Omit all pictures. Copy the rest of the material exactly.

__Provided material__:
────

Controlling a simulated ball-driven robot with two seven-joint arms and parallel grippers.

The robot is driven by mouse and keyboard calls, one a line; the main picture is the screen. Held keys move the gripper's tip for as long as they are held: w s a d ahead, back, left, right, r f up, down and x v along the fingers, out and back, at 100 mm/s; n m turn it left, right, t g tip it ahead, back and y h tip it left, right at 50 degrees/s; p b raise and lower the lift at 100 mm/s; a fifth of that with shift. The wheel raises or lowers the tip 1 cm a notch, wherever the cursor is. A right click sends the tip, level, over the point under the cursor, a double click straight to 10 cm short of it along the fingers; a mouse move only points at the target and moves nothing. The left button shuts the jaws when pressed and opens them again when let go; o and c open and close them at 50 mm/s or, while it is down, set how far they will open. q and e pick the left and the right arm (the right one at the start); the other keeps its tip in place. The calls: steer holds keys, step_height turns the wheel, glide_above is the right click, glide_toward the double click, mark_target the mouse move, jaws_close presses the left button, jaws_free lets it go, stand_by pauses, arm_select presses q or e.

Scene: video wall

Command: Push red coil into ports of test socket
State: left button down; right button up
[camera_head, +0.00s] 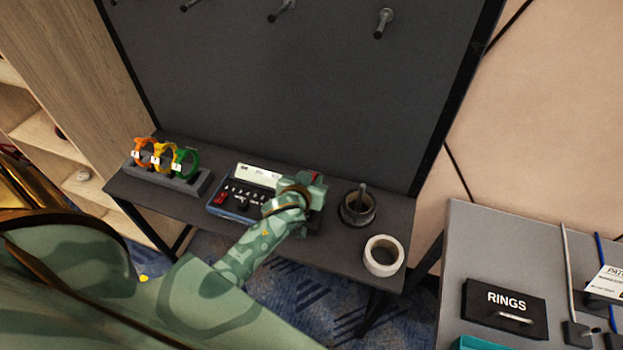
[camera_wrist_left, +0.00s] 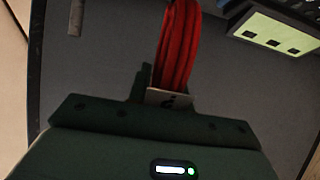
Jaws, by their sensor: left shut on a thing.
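My left gripper (camera_head: 312,190) is over the right end of the tester on the dark bench. It is shut on the red coil, and a small piece of red shows at it in the head view (camera_head: 315,175). In the left wrist view the red coil (camera_wrist_left: 178,45) rises from the jaws as a bundle of loops, with a pale tag (camera_wrist_left: 168,100) at its base. The tester (camera_head: 236,198) is a blue-edged box with a pale panel (camera_head: 257,176). The left wrist view shows a pale panel (camera_wrist_left: 275,35) with three dark squares, apart from the coil. The coil's plug ends are hidden. My right gripper is not in view.
A rack (camera_head: 170,178) with orange, yellow and green coils stands left of the tester. A dark ring on a post (camera_head: 358,207) and a white tape roll (camera_head: 383,255) stand to the right. A dark wall panel (camera_head: 290,90) rises behind. A grey table (camera_head: 490,240) is at right.

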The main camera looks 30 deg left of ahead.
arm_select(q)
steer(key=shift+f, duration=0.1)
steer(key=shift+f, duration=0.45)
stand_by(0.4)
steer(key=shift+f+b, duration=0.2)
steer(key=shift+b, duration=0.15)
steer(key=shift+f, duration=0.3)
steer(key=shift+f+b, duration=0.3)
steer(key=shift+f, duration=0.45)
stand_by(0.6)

────

__Result for this exercise__:
Controlling a simulated ball-driven robot with two seven-joint arms and parallel grippers.

The robot is driven by mouse and keyboard calls, one a line; the main picture is the screen. Held keys move the gripper's tip for as long as they are held: w s a d ahead, back, left, right, r f up, down and x v along the fingers, out and back, at 100 mm/s; n m turn it left, right, t g tip it ahead, back and y h tip it left, right at 50 degrees/s; p b raise and lower the lift at 100 mm/s; a fifth of that with shift. The wheel raises or lowers the tip 1 cm a notch, wherever the cursor is. A right click sends the tip, level, over the point under the cursor, a double click straight to 10 cm short of it along the fingers; a mouse move only points at the target and moves nothing. The left button shuts the jaws when pressed and opens them again when let go; o and c open and close them at 50 mm/s or, while it is down, set how far they will open. q and e pick the left and the right arm (the right one at the start); the other keeps its tip in place. The calls: steer holds keys, step_height turns the wheel, glide_above is the right click, glide_toward the double click, mark_target the mouse move, jaws_close presses the left button, jaws_free lets it go, stand_by pauses, arm_select presses q or e.

Scene: video wall

Command: Push red coil into ports of test socket
State: left button down; right button up
[camera_head, +0.00s] 
[camera_wrist_left, +0.00s] 
Jaws, by their sensor: left shut on a thing.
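My left gripper (camera_head: 312,190) is over the right end of the tester on the dark bench. It is shut on the red coil, and a small piece of red shows at it in the head view (camera_head: 315,175). In the left wrist view the red coil (camera_wrist_left: 178,45) rises from the jaws as a bundle of loops, with a pale tag (camera_wrist_left: 168,100) at its base. The tester (camera_head: 236,198) is a blue-edged box with a pale panel (camera_head: 257,176). The left wrist view shows a pale panel (camera_wrist_left: 275,35) with three dark squares, apart from the coil. The coil's plug ends are hidden. My right gripper is not in view.
A rack (camera_head: 170,178) with orange, yellow and green coils stands left of the tester. A dark ring on a post (camera_head: 358,207) and a white tape roll (camera_head: 383,255) stand to the right. A dark wall panel (camera_head: 290,90) rises behind. A grey table (camera_head: 490,240) is at right.

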The main camera looks 30 deg left of ahead.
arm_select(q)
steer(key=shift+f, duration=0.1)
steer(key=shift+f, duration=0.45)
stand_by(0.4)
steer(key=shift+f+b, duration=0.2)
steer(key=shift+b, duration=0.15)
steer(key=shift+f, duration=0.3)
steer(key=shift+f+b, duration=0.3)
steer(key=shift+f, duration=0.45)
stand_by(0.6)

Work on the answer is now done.